2014年のローソンとの資本業務提携以降、街にあった店舗の看板が赤から青に変わったことはご存じの通りです。店内で炊いたごはんを使用した「ポプ弁」は、今やローソンの専売特許のようになってしまいました。
半世紀の歴史の中で、私が在籍していたのはごく短い期間ですが、「新卒入社」という一生に一度の経験と、20代のすべてを捧げたわけですから、少しはお話ししてもよいでしょう。退職から12年以上が経ち、今だからこそ言えることもあるのです。

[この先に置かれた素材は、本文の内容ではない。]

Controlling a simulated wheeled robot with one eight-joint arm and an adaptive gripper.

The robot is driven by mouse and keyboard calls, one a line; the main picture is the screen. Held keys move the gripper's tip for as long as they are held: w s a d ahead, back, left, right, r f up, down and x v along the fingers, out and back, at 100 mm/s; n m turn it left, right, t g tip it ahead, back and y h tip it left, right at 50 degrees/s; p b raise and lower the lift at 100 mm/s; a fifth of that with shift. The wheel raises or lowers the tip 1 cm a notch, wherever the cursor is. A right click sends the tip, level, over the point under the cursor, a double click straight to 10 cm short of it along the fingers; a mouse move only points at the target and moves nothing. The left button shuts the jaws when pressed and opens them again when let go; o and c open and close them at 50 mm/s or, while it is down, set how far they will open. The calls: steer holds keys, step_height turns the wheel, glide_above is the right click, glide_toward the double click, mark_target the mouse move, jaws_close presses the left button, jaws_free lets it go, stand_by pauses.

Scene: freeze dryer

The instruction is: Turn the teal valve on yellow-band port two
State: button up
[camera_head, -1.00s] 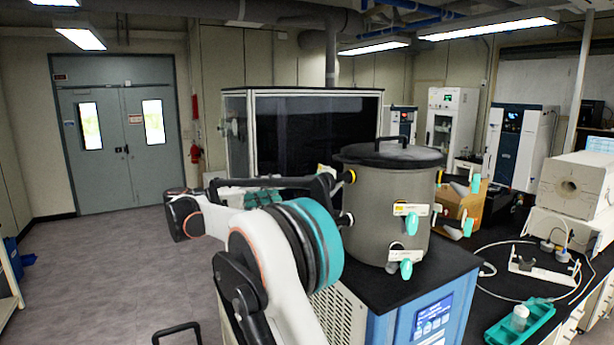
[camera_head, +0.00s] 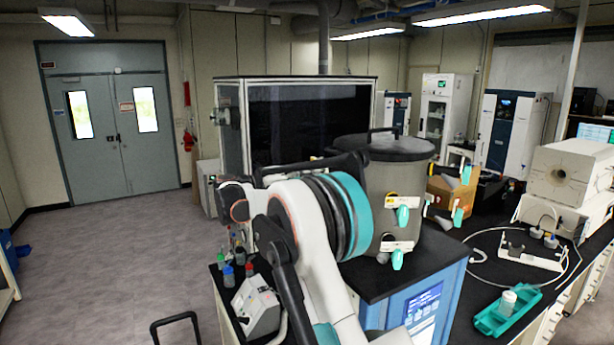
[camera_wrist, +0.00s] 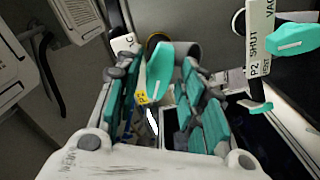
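The grey drum (camera_head: 392,185) of the freeze dryer carries ports with teal valve handles. Another teal handle (camera_wrist: 295,40), beside a white label (camera_wrist: 260,38) reading P2 SHUT, is at the upper right. In the head view, my arm hides the fingertips and the yellow-ringed port.
More teal-handled valves (camera_head: 403,215) are on the drum's front. A clear-sided cabinet (camera_head: 300,125) stands behind my arm. Bottles (camera_head: 228,275) and a small white device (camera_head: 255,305) stand at lower left. A teal tray (camera_head: 507,310) is on the right bench. The left floor is open.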

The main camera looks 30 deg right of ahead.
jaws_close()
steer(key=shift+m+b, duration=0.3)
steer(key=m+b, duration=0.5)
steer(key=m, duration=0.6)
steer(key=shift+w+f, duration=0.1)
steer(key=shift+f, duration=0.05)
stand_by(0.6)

もともとポプラの独自性は、売上の3%という業界では珍しいロイヤリティ設計と、自社工場で製造したおむすびや弁当を店舗に直送するという、コスト面に優れた製販一貫体制にありました。
大手チェーン本部が粗利の4割強を「持っていく」のが業界の標準ですが、売上を上げることでオーナーの手元にしっかりとお金が残るポプラの制度は、酒やタバコを販売する店舗にとって、コンビニ業界への挑戦を促す要因となりました。

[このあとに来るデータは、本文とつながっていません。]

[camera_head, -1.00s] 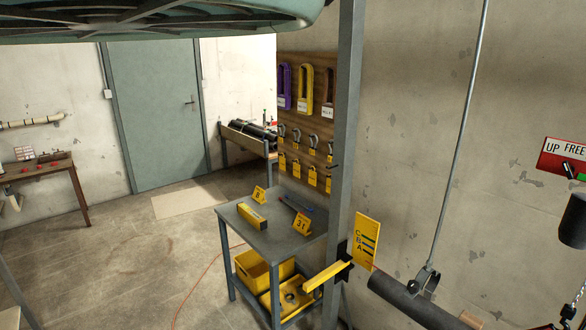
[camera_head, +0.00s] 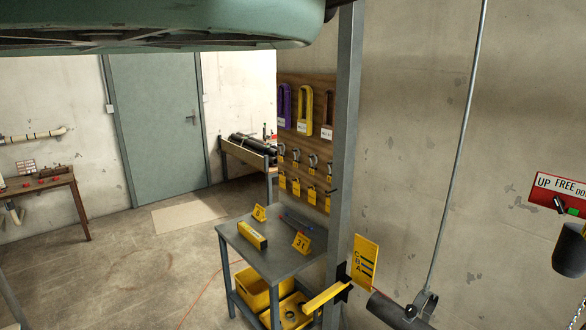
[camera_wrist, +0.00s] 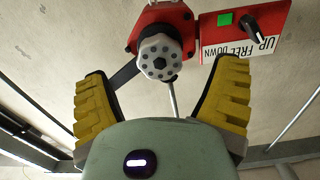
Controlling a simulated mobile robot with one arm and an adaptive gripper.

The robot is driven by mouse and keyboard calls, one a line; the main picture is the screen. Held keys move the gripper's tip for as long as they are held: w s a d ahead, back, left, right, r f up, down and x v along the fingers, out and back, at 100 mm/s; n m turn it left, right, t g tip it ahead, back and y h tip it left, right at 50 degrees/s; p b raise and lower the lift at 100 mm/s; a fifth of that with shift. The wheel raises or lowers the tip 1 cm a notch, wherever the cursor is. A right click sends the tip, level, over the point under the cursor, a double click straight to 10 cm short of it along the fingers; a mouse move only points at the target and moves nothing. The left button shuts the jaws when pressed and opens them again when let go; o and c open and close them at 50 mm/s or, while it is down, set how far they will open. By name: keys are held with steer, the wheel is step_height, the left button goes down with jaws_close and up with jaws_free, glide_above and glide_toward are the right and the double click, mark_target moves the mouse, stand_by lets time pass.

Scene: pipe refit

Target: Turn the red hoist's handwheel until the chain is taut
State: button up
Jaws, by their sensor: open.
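The red hoist (camera_wrist: 182,22) is at the top of the wrist view. A grey round handwheel (camera_wrist: 160,55) with a ring of dark holes sticks out from it. My gripper (camera_wrist: 163,68) is open, its yellow ridged fingers spread to either side of the wheel; contact cannot be made out. A red panel marked UP, FREE, DOWN (camera_wrist: 240,48) has a black lever (camera_wrist: 263,28) whose tip points toward UP, and a green square. In the head view the panel (camera_head: 545,183) is at the right edge, above a dark cylinder (camera_head: 570,252) and a chain (camera_head: 580,308), partly cut off.
A grey post (camera_head: 347,130) stands mid-view, with a yellow bracket (camera_head: 325,296) and a C-B-A sign (camera_head: 365,262). A dark pipe (camera_head: 392,312) hangs from a rod (camera_head: 460,130). A grey table (camera_head: 285,262) stands left of the post. Floor is open farther left.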

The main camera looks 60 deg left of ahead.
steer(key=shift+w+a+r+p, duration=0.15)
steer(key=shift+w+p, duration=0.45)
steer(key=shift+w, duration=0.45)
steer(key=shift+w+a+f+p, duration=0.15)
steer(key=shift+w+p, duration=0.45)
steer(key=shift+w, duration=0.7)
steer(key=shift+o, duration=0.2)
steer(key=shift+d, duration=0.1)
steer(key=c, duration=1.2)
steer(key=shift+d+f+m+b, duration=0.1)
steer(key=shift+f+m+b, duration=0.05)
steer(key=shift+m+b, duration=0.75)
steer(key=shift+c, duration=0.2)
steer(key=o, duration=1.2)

島根県に進学して驚いたのは、街のコンビニのほとんどがポプラで、2000年代前半の山陰地方では店舗数がローソンを上回り、シェア1位だったと記憶しています。当時、セブンイレブンやファミリーマートはその地域にはまだ存在していませんでした。
もちろん、店内で炊飯したごはんを詰め込んだ弁当はポプラの看板商品で、ロードサイドの店舗では、現場労働者たちからの根強い支持を得ていました。
私なりにポプラに「頑張ってほしかった」と思うポイントは二つあります。
一つ目は、本部のオペレーションが弱く、オーナーやアルバイト従業員に悪い意味で裁量を与えすぎていたことです。

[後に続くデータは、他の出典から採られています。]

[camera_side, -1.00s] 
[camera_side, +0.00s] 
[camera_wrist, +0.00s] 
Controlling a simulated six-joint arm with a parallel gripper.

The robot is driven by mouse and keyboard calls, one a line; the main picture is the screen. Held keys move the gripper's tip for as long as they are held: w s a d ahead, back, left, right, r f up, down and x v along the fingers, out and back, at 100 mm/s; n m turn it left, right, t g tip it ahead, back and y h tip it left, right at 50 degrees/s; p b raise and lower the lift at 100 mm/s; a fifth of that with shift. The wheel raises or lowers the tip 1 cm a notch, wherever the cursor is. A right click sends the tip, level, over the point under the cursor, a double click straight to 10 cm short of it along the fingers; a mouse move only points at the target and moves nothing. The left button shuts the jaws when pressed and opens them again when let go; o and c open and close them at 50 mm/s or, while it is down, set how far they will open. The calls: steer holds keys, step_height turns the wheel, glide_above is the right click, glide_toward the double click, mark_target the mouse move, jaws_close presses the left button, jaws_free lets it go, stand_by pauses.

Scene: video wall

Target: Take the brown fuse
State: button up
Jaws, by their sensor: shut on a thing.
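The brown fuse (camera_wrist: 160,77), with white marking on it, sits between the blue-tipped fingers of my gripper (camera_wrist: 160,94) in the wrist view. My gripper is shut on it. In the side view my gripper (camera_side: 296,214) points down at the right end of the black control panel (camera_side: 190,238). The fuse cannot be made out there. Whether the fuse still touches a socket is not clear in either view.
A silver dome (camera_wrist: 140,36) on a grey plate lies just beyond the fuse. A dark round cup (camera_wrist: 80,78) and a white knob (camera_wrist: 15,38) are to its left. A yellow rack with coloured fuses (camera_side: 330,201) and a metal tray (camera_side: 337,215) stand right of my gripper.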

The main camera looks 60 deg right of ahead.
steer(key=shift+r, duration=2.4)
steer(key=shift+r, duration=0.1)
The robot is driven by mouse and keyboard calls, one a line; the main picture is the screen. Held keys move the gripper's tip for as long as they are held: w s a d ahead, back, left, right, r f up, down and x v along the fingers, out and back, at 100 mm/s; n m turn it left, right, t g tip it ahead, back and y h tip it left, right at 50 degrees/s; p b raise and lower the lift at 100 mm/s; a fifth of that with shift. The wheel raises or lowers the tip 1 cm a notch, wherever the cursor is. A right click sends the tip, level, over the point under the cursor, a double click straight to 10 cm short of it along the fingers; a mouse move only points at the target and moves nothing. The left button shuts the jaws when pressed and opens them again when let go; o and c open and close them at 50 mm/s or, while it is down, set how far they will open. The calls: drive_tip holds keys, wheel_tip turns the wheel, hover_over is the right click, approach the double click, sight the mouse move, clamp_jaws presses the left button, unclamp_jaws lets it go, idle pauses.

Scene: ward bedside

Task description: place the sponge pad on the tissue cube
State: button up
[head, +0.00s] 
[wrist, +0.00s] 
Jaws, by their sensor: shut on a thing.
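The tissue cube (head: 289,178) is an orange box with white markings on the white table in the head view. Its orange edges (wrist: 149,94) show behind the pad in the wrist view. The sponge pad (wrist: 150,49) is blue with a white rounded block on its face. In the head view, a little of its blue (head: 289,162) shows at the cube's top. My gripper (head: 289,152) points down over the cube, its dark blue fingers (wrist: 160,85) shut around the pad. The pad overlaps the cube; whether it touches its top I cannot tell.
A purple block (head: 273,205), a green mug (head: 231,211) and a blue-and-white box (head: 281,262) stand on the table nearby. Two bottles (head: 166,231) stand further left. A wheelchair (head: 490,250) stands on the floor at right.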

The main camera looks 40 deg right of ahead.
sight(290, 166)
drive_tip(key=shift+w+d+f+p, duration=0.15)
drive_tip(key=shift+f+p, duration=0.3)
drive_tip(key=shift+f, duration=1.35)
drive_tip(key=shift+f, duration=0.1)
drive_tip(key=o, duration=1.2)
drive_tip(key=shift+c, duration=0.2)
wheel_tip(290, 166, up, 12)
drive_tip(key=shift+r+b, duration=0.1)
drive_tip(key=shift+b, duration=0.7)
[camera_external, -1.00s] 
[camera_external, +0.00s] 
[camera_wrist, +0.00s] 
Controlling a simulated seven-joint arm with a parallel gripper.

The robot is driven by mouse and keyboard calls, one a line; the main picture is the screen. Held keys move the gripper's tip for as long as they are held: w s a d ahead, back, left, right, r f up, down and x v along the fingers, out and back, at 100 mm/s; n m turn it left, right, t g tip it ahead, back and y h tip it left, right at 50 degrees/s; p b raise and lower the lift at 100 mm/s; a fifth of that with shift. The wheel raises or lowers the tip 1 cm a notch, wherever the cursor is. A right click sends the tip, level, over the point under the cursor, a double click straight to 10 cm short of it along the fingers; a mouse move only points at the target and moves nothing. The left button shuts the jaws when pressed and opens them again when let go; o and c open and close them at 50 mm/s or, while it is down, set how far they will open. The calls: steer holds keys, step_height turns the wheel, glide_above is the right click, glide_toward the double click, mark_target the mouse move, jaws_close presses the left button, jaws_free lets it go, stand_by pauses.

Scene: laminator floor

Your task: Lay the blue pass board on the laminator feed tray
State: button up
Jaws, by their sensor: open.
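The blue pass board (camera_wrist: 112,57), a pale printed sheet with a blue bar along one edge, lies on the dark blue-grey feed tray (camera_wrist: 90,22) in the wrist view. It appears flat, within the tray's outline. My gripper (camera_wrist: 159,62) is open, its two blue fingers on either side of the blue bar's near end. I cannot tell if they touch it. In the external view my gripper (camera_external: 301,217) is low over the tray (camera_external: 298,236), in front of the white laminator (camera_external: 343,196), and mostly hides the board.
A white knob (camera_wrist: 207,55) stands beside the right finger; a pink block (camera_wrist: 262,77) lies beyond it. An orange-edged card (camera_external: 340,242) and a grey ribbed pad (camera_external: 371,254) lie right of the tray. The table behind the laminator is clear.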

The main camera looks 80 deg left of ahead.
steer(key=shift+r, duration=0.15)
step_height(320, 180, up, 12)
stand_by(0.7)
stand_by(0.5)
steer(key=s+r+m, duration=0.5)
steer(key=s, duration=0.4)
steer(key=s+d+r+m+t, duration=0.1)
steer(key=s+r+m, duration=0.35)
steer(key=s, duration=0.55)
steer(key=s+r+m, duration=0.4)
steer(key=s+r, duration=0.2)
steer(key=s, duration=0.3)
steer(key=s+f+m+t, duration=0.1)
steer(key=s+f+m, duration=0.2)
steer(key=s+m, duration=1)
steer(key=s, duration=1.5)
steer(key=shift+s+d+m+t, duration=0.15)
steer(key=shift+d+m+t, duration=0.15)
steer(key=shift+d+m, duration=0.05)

例えば、本来「売り」として力を入れていた店内炊飯のごはんですが、計量の徹底がされず、盛り付ける人によって量がバラバラになっていました。お客さまが喜ぶからといって、フタが閉まらないほどてんこ盛りにする従業員もいました。(私もその状況に従わざるを得ませんでした…。あの時代にSNSがあったら、大変なことになっていたかもしれません。)
もし吉野家で牛丼の並を注文して、店ごとにご飯の量が異なったら、チェーンとしての信頼が損なわれますよね。てんこ盛り弁当を喜んだのは特定の客層であり、大多数からは敬遠されたのではないでしょうか。特に女性客には敬遠されたと思います。
そして、もう一つは「人」です。「働き方」という言葉が存在しなかった時代、社員は本当に過酷な状況下で頑張っていました。優秀な人材も多くいました。そういった人々をもっと大切にしてほしかったのです。
結局のところ、「店舗数」こそがステータスだと焦り、既存店舗の足元を固めることなく、広域で大手との陣取り合戦に挑み、ナショナルチェーン化を急いでしまったのです。
今でも時々思います。入社した20年前の時点で、コンビニ業界はすでに飽和状態だと言われていました。それでも、赤い看板を残す道があったのではないか、"第二のセイコーマート"のようになれたのではないかと。
昨年9月、中国新聞に掲載された目黒会長のインタビュー記事で、「セブンイレブンにどう対抗するか、そればかり考えてきた──」という言葉を目にしました。
ポプラ1号店とセブンイレブン国内1号店の出店は共に1974年。その後、大手との激しい競争に挑み続けてきましたが、消耗戦ではなく、優れたオリジナリティと地元広島への密着を武器にした戦略があったのではないかと考えます。